What are the new rules for CGT and divorce or dissolving a civil partnership?

For Capital Gains Tax (CGT) purposes, individuals are able to transfer assets between spouses or civil partners without incurring an immediate CGT liability provided they are not separated from them. In the past, when couples divorced or dissolved a civil partnership they had until the end of the tax year in which to make all the transfers necessary in order for the transfers to be made on a “no gain, no loss” basis.

Under the new Capital Gains Tax (CGT) rules, which came into place in April 2023, couples that are to divorce or dissolve a civil partnership will now have up to three years after the tax year from when they stop living together to make a ‘no gain, no loss’ disposal for CGT purposes.

What is the definition of separation for tax purposes?

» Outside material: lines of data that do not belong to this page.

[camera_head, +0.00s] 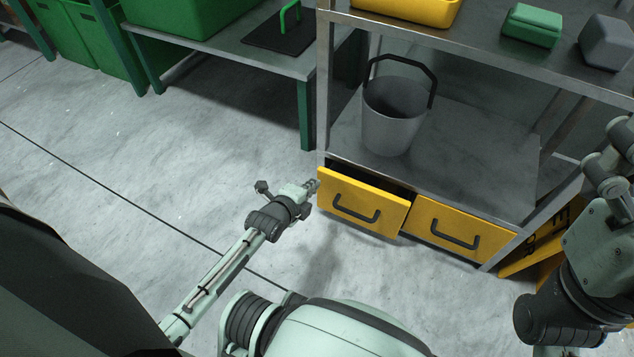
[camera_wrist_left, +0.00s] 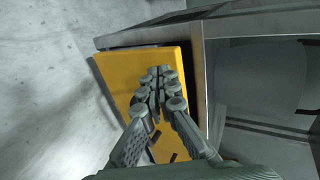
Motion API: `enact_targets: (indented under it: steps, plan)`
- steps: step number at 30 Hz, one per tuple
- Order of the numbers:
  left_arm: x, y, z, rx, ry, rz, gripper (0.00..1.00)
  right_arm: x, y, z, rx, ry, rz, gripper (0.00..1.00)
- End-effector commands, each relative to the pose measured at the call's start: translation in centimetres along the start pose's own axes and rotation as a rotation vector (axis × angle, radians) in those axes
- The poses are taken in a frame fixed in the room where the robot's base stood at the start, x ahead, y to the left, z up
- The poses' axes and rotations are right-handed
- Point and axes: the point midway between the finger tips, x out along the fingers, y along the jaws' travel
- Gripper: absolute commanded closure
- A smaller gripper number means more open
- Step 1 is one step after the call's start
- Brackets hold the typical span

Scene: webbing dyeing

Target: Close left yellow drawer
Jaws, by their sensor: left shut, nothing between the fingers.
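The left yellow drawer (camera_head: 362,203) sits in the bottom of the metal rack and stands partly pulled out, with a dark gap above its front. It has a dark handle. My left gripper (camera_head: 314,185) is shut and empty, at the drawer front's upper left corner. In the left wrist view the gripper (camera_wrist_left: 158,82) lies over the yellow drawer front (camera_wrist_left: 120,78), near its top edge. I cannot tell whether the fingertips touch it. Of my right arm only links show at the right edge; its gripper is out of view.
The right yellow drawer (camera_head: 460,228) is beside it and looks shut. A grey bucket (camera_head: 392,112) stands on the rack shelf (camera_head: 470,150) above. A yellow board (camera_head: 540,250) stands at the rack's right. A green-legged table (camera_head: 235,50) is at the back left. The floor at left is clear.

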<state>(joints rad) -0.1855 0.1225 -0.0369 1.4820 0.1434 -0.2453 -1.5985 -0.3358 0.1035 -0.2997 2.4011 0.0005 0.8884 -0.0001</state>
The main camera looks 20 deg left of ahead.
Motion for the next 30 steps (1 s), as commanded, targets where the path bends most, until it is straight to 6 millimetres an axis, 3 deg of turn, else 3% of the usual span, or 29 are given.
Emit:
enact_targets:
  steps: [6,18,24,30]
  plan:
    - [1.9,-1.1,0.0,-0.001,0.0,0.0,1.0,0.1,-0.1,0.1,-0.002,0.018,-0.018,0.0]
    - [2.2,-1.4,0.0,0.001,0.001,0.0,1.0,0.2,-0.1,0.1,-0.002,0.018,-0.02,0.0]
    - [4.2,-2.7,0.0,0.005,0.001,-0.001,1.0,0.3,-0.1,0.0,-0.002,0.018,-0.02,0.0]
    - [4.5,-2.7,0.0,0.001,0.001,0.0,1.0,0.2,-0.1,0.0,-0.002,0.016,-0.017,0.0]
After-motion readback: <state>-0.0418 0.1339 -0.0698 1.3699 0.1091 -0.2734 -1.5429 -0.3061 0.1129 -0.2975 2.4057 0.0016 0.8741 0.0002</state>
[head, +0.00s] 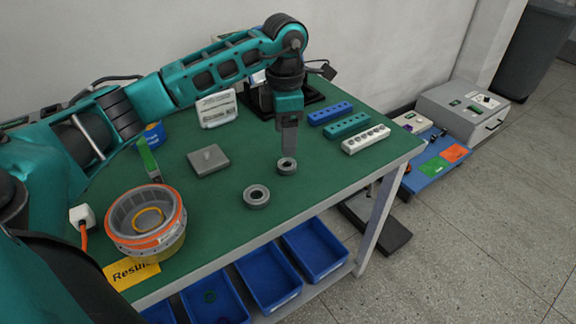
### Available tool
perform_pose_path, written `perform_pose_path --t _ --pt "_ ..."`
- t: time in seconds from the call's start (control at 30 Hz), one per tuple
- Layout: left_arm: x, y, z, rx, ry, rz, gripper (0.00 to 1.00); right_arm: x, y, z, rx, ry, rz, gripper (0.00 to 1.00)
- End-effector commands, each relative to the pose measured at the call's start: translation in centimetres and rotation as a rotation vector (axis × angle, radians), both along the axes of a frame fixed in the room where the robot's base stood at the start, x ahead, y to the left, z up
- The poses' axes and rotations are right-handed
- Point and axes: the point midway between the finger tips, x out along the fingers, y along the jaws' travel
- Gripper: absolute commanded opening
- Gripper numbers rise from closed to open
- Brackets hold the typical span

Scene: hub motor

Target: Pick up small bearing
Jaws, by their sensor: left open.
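The small bearing (287,166) is a grey ring lying on the green table top. A larger grey bearing (257,196) lies to its left and nearer the front edge. My left gripper (289,154) points straight down right at the small bearing, with its fingertips just above or around it; I cannot tell which. It is open, though the fingers overlap from this angle. The small bearing's far side is partly hidden by the fingers. My right gripper is not in view.
The round hub motor housing (146,222) stands front left, by a yellow label (132,274). A grey plate (208,160) lies left of the gripper. Blue (330,113), green (347,125) and white (366,139) blocks stand right. Blue bins (268,276) sit below the table's front edge.

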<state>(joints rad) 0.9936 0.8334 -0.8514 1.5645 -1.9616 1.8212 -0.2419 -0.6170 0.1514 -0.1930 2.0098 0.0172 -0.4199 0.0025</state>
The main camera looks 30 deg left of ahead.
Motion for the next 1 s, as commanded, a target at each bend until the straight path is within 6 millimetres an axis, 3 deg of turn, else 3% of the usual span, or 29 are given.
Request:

An individual is separated from their spouse or civil partner for CGT purposes if they are separated:

  • under a court order; or
  • by a formal deed of separation; or
  • in such circumstances that the separation is likely to be permanent.

If they separated from their spouse or civil partner in circumstances likely to be permanent before the date of the relevant court order or formal deed of separation (as will generally be the case), then the date of separation for CGT purposes will be the earlier date.

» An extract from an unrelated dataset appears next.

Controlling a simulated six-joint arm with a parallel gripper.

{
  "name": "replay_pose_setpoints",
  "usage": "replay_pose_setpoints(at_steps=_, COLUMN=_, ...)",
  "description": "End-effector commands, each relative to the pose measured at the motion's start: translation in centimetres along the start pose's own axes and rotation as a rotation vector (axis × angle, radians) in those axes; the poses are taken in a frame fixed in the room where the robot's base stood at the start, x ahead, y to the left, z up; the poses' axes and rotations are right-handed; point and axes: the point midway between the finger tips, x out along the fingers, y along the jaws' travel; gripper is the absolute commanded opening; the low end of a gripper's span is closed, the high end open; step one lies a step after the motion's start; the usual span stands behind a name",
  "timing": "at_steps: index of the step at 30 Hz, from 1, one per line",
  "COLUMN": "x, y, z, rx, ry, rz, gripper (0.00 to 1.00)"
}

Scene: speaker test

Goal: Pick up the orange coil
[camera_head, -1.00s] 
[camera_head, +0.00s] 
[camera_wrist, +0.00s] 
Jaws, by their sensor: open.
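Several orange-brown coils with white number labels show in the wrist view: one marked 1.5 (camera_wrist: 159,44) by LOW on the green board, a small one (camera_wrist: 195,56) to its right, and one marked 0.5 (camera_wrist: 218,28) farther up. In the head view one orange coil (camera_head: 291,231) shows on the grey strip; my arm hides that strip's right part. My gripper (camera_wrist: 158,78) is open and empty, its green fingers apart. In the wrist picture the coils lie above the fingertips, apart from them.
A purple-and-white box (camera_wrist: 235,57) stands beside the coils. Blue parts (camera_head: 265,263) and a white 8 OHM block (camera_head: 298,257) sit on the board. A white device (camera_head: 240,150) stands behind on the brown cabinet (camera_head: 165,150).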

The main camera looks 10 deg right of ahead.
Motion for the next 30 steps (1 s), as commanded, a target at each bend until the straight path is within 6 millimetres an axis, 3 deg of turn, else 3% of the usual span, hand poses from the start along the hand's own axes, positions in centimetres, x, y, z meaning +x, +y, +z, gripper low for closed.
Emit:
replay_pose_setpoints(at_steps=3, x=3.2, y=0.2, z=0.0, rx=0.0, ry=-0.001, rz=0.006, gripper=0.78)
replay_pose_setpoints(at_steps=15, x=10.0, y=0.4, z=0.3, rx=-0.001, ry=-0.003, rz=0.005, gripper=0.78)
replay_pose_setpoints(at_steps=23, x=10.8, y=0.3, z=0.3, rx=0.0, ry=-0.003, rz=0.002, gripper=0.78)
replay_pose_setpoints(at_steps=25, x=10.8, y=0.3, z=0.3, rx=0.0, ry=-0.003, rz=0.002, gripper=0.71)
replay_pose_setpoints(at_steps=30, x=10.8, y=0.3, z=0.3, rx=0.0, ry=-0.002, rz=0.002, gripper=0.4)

What were the previous rules on CGT and divorce, separation or dissolving of civil partnership?

Previously couples who parted ways, had until the end of the tax year of separation to plan the division of their assets tax-efficiently.

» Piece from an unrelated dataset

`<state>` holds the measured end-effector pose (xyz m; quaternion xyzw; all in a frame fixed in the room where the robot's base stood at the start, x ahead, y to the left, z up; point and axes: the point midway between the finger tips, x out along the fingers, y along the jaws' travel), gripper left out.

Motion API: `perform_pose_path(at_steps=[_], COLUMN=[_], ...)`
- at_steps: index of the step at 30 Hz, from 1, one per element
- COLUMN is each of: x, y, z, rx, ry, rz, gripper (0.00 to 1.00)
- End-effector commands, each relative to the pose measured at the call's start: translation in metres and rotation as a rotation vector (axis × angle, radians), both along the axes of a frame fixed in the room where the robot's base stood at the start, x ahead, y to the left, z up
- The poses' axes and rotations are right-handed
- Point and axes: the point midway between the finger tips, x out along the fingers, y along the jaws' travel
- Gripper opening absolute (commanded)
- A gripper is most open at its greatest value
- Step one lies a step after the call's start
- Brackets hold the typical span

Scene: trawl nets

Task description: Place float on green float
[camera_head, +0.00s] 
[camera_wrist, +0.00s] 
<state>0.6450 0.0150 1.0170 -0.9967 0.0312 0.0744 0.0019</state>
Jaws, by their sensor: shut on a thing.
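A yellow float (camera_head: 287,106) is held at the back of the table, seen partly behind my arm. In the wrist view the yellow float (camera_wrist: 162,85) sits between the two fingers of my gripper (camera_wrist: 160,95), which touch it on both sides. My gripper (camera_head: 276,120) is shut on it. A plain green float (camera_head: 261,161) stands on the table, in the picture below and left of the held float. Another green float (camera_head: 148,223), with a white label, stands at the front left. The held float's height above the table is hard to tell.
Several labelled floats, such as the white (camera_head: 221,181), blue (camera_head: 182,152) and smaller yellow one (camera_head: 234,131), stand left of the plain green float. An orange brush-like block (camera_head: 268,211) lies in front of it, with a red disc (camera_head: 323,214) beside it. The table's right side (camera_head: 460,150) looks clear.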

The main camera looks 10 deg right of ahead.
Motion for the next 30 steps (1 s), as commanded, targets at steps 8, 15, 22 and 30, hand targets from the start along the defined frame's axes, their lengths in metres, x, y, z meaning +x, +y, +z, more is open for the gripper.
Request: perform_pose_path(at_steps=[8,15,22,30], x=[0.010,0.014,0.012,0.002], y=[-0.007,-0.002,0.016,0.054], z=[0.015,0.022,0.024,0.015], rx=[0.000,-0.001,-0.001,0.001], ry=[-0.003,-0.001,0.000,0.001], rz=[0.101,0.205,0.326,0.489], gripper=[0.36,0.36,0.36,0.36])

Where matrimonial homes are concerned, in cases where the transfer was not made before 5 April in the year of separation, the departing spouse could make the tax free transfer within 9 months from the date the matrimonial home was no longer their principal residence (PPR), to avoid any CGT arising.

What are the changes to CGT?

From 6 April 2023, transfers of chargeable assets between spouses will be treated as occurring at ‘no gain no loss’ for up to three years from the end of the tax year of separation. So, in cases where the departing spouse moved out of their former matrimonial home in 2023/24 tax year, they will have until 5 April 2027 to make the transfer to their former spouse making use of the “no gain, no loss” provisions.

The new rules are planned to come into effect for disposals and transfers which occur on or after 6 April 2023 (currently awaiting Royal Assent). It will be the date of the transfer which determines whether the new rules apply, not the date of separation.

Where assets are being transferred under a court approved divorce or dissolution agreement, the “no gain no loss” treatment will apply for any longer reasonable amount of time that may be required. The recipient spouse will, however, need to be mindful that they’ll inherit their ex-spouse’s acquisition history and therefore any accrued capital gain.

If, apart from the matrimonial home, other assets are being transferred, the spouse retaining the matrimonial home may have a higher CGT liability when they come to sell the assets in the future. It is always advisable to seek tax advice at an early stage in divorce negotiations to ensure that any such inherent chargeable gains are factored in to the valuations of marital property when considering suitable asset division.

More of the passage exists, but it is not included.